Le CAC 40 a bénéficié ce mardi de l’envolée des géants du secteur du luxe et de la distribution avec +11,5% sur PPR, +6,6% sur LVMH, +4% sur Carrefour et +3% sur Hermès. Il s’agit cependant d’un pari sur le désir des consommateurs les plus aisés d’Asie et du continent américain de continuer à mordre dans la vie à plein portefeuille.
Nous doutons que la période actuelle soit propice à une débauche d’achats ostentatoires… mais après tout, la crise est trop sérieuse pour dépenser triste quand on n’a pas de problèmes de fin de mois et le que le principal souci est d’arbitrer entre Moscou, New York, Saint-Moritz ou Saint-Barthélemy pour passer les fêtes de fin d’année.

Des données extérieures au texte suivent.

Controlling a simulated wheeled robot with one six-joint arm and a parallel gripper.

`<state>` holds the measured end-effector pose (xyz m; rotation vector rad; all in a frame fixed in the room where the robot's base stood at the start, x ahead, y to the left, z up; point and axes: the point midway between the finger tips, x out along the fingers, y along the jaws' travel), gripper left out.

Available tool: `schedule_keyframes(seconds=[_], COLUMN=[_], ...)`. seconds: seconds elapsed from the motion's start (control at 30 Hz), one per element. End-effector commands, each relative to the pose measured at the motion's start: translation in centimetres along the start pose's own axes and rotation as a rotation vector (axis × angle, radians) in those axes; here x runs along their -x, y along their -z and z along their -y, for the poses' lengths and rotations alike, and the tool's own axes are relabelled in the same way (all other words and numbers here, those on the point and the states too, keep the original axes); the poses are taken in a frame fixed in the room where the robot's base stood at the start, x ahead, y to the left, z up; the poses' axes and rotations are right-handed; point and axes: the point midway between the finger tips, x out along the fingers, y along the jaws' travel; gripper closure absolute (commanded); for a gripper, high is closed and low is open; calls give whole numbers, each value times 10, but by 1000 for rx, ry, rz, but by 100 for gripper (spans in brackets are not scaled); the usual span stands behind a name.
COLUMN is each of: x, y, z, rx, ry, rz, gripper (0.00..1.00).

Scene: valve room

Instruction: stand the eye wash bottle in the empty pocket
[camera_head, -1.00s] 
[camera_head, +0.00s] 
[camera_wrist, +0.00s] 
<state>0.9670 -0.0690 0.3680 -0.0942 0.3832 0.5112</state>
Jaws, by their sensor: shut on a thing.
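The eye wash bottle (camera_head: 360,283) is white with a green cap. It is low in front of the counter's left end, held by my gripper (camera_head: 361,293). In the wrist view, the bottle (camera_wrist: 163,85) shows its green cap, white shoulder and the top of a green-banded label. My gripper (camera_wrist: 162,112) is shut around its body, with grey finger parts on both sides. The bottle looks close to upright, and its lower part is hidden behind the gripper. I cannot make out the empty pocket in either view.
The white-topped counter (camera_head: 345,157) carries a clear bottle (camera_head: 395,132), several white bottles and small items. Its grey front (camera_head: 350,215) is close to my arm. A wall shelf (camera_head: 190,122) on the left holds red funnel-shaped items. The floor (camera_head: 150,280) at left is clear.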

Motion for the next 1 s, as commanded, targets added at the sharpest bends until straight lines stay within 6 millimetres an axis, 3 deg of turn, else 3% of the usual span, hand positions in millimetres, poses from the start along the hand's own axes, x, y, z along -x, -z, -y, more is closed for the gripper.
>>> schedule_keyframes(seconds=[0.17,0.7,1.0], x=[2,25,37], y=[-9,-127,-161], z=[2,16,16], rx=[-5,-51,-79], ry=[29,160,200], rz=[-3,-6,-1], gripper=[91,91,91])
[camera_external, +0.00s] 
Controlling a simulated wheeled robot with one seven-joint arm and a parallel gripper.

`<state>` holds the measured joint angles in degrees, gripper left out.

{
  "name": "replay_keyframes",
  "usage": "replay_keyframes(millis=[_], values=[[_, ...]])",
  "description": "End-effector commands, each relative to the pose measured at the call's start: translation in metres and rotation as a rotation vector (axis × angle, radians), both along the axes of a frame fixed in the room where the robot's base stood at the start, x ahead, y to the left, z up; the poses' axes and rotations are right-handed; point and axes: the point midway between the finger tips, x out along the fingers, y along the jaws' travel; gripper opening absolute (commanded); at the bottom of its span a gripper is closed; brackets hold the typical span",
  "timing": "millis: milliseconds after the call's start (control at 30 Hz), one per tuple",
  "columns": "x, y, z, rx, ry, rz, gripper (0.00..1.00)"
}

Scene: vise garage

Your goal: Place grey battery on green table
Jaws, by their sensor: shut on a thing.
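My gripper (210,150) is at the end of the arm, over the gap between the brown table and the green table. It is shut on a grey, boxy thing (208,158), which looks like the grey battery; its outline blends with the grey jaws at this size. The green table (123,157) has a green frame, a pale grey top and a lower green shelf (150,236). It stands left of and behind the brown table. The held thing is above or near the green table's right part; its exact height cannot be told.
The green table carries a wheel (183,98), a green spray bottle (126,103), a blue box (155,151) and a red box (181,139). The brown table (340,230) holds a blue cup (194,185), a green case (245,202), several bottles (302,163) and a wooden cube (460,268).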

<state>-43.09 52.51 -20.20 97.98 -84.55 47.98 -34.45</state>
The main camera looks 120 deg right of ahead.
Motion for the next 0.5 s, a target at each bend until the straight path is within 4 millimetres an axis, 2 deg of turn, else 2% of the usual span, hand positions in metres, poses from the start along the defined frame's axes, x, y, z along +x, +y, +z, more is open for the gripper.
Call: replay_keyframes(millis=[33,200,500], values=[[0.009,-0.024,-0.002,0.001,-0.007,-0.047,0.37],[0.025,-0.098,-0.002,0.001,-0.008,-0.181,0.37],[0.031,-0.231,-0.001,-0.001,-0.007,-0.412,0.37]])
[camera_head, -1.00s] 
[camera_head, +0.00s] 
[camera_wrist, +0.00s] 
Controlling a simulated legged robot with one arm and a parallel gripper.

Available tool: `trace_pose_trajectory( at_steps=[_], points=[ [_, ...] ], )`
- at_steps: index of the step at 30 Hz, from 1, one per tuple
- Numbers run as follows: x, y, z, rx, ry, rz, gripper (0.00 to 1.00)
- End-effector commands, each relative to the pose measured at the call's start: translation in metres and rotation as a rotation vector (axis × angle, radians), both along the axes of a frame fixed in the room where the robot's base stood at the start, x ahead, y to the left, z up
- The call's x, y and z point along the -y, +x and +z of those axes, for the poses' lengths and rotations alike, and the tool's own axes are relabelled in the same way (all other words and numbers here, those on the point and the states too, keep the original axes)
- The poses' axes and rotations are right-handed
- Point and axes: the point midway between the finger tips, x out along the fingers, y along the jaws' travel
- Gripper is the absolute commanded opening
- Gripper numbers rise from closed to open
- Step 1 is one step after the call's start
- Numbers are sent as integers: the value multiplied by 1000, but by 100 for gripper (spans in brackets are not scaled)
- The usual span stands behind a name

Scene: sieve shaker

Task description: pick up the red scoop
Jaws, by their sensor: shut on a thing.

** Pour ceux qui surveillent avec anxiété la valeur de leur portefeuille boursier — nous pensons d’abord aux retraités américains dont les pensions sont directement impactées par la valeur des actifs sous-jacents –, cette journée de mardi risque de laisser un goût amer puisque le Dow Jones et le S&P ont corrigé de pratiquement 3% en séance et de 2,7% en clôture.
Wall Street, qui avait entamé la journée sur une petite vague de prises de bénéfices, n’a cessé de décliner à mesure que s’éloignait la perspective d’une approbation rapide du plan de sauvetage du secteur automobile américain par le Congrès. La Fed a en outre fait savoir qu’il ne fallait pas compter sur elle pour accorder un prêt de 15 milliards de dollars aux "Big Three" — oui un prêt, pas un don.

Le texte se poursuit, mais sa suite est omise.